-- start --

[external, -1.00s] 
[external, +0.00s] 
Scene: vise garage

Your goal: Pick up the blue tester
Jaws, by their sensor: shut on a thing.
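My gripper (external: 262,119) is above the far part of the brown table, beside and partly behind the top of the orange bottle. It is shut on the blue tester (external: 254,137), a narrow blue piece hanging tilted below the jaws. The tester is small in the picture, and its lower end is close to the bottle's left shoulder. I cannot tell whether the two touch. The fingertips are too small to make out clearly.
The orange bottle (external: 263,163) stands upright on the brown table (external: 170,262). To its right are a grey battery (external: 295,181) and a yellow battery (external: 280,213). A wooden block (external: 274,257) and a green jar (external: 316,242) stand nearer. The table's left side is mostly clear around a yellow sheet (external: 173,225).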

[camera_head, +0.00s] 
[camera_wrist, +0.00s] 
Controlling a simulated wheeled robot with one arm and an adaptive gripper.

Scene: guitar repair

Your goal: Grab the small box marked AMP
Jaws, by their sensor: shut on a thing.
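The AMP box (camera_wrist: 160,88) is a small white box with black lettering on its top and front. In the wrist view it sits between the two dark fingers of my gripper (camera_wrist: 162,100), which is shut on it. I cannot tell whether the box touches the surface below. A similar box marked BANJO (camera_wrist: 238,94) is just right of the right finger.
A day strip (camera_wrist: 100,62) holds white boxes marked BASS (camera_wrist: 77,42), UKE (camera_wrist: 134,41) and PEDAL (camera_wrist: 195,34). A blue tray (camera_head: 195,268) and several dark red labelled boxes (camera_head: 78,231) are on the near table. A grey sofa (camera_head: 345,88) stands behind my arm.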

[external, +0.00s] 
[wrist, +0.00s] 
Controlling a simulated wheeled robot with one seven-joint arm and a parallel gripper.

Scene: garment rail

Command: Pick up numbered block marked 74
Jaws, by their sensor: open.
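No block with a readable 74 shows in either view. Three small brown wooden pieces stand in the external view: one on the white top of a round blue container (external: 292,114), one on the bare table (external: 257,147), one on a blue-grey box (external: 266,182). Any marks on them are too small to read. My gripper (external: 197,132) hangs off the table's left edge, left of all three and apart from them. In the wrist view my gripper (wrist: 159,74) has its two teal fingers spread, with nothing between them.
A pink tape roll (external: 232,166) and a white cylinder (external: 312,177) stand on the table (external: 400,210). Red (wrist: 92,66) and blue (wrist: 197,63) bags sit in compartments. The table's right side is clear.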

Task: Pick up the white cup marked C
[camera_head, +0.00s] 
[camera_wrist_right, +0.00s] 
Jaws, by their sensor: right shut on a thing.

-- end --

Exercise objective =>
Where a line of the entries contains the word "Your", copy that line.

Worked answer =>
Your goal: Pick up the blue tester
Your goal: Grab the small box marked AMP

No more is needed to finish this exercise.